WHAT IS ASKED – The material below contains a line with "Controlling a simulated" and a line with "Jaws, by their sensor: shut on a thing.". Copy exactly those two lines and all lines between them.

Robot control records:

——————————

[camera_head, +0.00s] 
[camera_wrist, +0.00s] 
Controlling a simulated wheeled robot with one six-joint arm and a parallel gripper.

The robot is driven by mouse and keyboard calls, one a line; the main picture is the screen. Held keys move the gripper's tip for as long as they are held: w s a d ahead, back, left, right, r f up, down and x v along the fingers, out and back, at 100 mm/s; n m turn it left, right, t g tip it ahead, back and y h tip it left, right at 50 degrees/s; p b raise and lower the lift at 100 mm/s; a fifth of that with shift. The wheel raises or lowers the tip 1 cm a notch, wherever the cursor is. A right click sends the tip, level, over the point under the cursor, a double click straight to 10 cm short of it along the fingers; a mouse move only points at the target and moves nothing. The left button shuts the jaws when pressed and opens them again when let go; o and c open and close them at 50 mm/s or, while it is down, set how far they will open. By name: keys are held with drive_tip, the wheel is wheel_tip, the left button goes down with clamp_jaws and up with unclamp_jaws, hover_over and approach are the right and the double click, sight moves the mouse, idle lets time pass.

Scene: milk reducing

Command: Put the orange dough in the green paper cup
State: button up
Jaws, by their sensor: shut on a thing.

——————————

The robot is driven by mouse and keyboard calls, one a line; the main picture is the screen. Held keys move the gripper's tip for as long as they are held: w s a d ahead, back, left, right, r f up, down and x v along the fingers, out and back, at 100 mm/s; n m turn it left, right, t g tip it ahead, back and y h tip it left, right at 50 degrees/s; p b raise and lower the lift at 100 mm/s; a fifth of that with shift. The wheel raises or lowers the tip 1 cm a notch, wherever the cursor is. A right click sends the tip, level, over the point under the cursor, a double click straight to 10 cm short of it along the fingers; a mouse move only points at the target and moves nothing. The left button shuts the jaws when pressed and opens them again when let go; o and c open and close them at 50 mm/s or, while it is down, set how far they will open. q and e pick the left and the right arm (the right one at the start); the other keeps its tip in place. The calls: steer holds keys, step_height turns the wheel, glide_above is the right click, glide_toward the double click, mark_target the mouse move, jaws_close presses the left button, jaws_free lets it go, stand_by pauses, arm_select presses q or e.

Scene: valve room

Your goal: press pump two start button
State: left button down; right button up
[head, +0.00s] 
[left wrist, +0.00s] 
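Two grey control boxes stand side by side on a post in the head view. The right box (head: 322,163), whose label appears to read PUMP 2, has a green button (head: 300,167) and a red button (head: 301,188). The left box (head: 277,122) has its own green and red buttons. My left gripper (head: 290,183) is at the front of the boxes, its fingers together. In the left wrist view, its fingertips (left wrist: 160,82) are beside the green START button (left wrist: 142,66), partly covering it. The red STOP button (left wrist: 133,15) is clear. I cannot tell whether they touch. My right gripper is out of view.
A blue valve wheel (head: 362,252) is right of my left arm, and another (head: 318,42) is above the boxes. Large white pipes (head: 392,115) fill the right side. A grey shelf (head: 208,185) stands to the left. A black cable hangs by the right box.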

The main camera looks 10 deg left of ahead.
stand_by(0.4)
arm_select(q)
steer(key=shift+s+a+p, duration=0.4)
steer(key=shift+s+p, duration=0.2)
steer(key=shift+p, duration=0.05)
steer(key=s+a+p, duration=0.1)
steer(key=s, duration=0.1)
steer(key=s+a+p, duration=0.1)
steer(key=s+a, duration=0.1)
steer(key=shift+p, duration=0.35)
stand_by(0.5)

——————————

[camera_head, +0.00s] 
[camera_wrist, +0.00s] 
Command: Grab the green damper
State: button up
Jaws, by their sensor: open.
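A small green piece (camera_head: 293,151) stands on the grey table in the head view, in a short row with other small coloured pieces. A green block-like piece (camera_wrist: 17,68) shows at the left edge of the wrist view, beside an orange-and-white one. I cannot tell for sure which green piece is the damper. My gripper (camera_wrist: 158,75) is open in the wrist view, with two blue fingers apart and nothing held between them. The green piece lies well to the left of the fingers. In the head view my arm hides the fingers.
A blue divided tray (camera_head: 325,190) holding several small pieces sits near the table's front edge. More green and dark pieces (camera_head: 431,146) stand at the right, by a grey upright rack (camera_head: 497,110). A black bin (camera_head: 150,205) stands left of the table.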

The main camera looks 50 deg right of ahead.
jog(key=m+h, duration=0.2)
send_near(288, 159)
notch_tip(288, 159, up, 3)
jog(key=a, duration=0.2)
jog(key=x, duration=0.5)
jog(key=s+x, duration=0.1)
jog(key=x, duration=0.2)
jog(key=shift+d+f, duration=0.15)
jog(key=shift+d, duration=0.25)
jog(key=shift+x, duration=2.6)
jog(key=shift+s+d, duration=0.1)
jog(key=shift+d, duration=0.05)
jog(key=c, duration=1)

——————————

PROBLEM SOLUTION –
Controlling a simulated wheeled robot with one six-joint arm and a parallel gripper.

The robot is driven by mouse and keyboard calls, one a line; the main picture is the screen. Held keys move the gripper's tip for as long as they are held: w s a d ahead, back, left, right, r f up, down and x v along the fingers, out and back, at 100 mm/s; n m turn it left, right, t g tip it ahead, back and y h tip it left, right at 50 degrees/s; p b raise and lower the lift at 100 mm/s; a fifth of that with shift. The wheel raises or lowers the tip 1 cm a notch, wherever the cursor is. A right click sends the tip, level, over the point under the cursor, a double click straight to 10 cm short of it along the fingers; a mouse move only points at the target and moves nothing. The left button shuts the jaws when pressed and opens them again when let go; o and c open and close them at 50 mm/s or, while it is down, set how far they will open. By name: keys are held with drive_tip, the wheel is wheel_tip, the left button goes down with clamp_jaws and up with unclamp_jaws, hover_over and approach are the right and the double click, sight moves the mouse, idle lets time pass.

Scene: milk reducing

Command: Put the orange dough in the green paper cup
State: button up
Jaws, by their sensor: shut on a thing.

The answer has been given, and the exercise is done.